Write out every entry, unchanged. Skip any picture.
━━━━━━━━━━
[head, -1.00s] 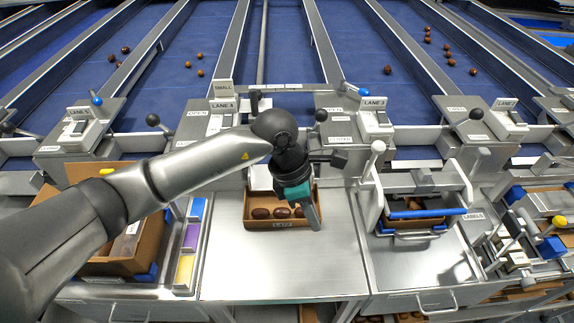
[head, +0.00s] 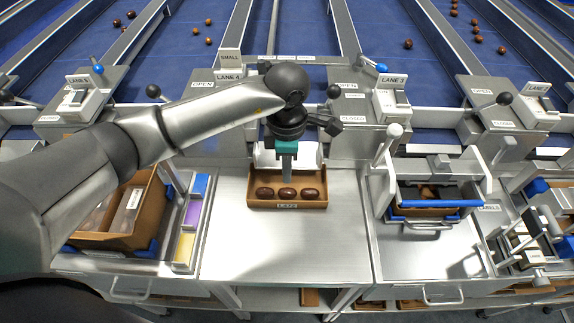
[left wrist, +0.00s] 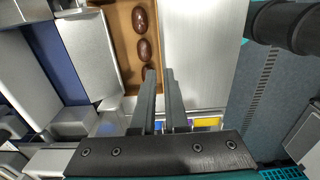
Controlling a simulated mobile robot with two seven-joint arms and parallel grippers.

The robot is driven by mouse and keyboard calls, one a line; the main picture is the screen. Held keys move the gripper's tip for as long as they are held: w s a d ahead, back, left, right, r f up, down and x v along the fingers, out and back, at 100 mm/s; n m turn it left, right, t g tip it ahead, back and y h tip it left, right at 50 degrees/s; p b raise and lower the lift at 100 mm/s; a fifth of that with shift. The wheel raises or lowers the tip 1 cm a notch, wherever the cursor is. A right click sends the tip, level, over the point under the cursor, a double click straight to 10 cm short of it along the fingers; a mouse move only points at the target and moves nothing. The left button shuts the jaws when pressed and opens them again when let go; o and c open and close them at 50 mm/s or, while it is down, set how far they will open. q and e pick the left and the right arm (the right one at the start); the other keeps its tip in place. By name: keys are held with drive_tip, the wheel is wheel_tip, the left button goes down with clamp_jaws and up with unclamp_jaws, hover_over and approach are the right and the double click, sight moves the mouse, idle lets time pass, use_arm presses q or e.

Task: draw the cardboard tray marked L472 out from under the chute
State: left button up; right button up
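The brown cardboard tray (head: 261,204), labelled L472 on its front wall, sits on the steel table below the lane 4 outlet. Several dark dates (head: 287,193) lie in a row in it. Its back part is under the pale chute (head: 308,157). In the left wrist view the tray (left wrist: 127,45) runs along the upper middle. My left gripper (head: 287,181) points down at the tray's middle. In the left wrist view its fingers (left wrist: 159,72) are a little apart, one over the tray and one outside its front edge. I cannot tell whether they touch it. My right gripper is out of view.
Bare steel table (head: 280,250) lies in front of the tray. A colour-card rack (head: 190,222) and a brown box (head: 143,220) stand to the left. A blue-edged tray stand (head: 435,204) is to the right. Lane levers stand behind.

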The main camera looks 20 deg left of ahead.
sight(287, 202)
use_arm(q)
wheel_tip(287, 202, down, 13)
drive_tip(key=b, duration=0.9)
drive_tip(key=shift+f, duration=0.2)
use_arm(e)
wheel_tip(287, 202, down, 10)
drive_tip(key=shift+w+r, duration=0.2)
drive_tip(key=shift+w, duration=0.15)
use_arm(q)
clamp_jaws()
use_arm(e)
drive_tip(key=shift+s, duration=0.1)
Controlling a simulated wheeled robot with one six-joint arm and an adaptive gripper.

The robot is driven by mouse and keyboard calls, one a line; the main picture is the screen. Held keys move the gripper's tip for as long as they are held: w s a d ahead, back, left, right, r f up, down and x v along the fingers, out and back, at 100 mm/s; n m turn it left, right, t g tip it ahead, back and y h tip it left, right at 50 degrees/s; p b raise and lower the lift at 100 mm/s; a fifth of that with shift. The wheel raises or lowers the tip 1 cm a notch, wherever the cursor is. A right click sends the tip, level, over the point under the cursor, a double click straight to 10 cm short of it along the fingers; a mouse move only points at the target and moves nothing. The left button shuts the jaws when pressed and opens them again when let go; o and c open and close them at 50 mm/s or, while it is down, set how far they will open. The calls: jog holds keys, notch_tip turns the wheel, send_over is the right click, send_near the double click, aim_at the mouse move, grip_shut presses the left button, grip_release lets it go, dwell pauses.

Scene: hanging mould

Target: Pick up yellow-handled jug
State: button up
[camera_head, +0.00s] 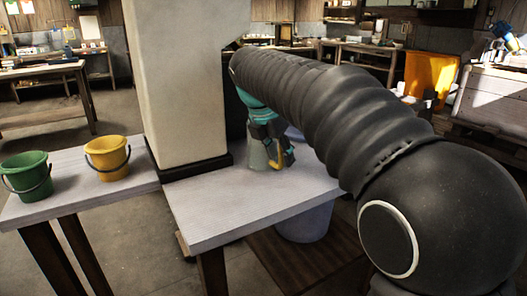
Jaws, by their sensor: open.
━━━━━━━━━━
* Final answer
[head, -1.00s] 
[head, +0.00s] 
[left wrist, +0.00s] 
Controlling a simulated mobile robot with two seven-joint arms and parallel grippers.

The robot is driven by mouse and keyboard calls, one a line; the main picture is the screen. Held keys move the gripper's tip for as long as they are held: w s a d ahead, back, left, right, r f up, down and x v along the fingers, out and back, at 100 mm/s; n m turn it left, right, t g tip it ahead, back and y h tip it left, right at 50 degrees/s; p b raise and lower the lift at 100 mm/s; a fifth of that with shift. The wheel raises or lowers the tip 1 cm a notch, wherever the cursor is. A right click sends the tip, level, over the point under the cursor, a double click straight to 10 cm short of it along the fingers; a mouse move only points at the target and moves nothing. The left button shuts the jaws when pressed and opens them again when let go; o and c open and close them at 50 mm/s or, while it is down, set how far they will open. q and e pick the left and the right arm (the right one at the start); the other keeps its tip in place. By name: keys are held with drive_tip, the wheel is wheel_tip, the left button goes down with clamp_jaws and up with unclamp_jaws, hover_over and approach are the right and the double click, sight moves the mouse, idle lets time pass, use_arm presses q or e.

Task: draw the cardboard tray marked L472 out from under the chute
State: left button up; right button up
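The brown cardboard tray (head: 261,204), labelled L472 on its front wall, sits on the steel table below the lane 4 outlet. Several dark dates (head: 287,193) lie in a row in it. Its back part is under the pale chute (head: 308,157). In the left wrist view the tray (left wrist: 127,45) runs along the upper middle. My left gripper (head: 287,181) points down at the tray's middle. In the left wrist view its fingers (left wrist: 159,72) are a little apart, one over the tray and one outside its front edge. I cannot tell whether they touch it. My right gripper is out of view.
Bare steel table (head: 280,250) lies in front of the tray. A colour-card rack (head: 190,222) and a brown box (head: 143,220) stand to the left. A blue-edged tray stand (head: 435,204) is to the right. Lane levers stand behind.

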The main camera looks 20 deg left of ahead.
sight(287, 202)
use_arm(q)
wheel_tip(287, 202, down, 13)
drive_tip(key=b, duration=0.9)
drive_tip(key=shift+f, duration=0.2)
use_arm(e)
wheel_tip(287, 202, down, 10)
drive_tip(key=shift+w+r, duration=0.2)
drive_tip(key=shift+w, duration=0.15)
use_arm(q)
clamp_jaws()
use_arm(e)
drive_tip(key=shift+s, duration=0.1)
Controlling a simulated wheeled robot with one six-joint arm and an adaptive gripper.

The robot is driven by mouse and keyboard calls, one a line; the main picture is the screen. Held keys move the gripper's tip for as long as they are held: w s a d ahead, back, left, right, r f up, down and x v along the fingers, out and back, at 100 mm/s; n m turn it left, right, t g tip it ahead, back and y h tip it left, right at 50 degrees/s; p b raise and lower the lift at 100 mm/s; a fifth of that with shift. The wheel raises or lowers the tip 1 cm a notch, wherever the cursor is. A right click sends the tip, level, over the point under the cursor, a double click straight to 10 cm short of it along the fingers; a mouse move only points at the target and moves nothing. The left button shuts the jaws when pressed and opens them again when let go; o and c open and close them at 50 mm/s or, while it is down, set how far they will open. The calls: jog holds keys, notch_tip turns the wheel, send_over is the right click, send_near the double click, aim_at the mouse move, grip_shut presses the left button, grip_release lets it go, dwell pauses.

Scene: hanging mould

Target: Pick up yellow-handled jug
State: button up
[camera_head, +0.00s] 
Jaws, by their sensor: open.

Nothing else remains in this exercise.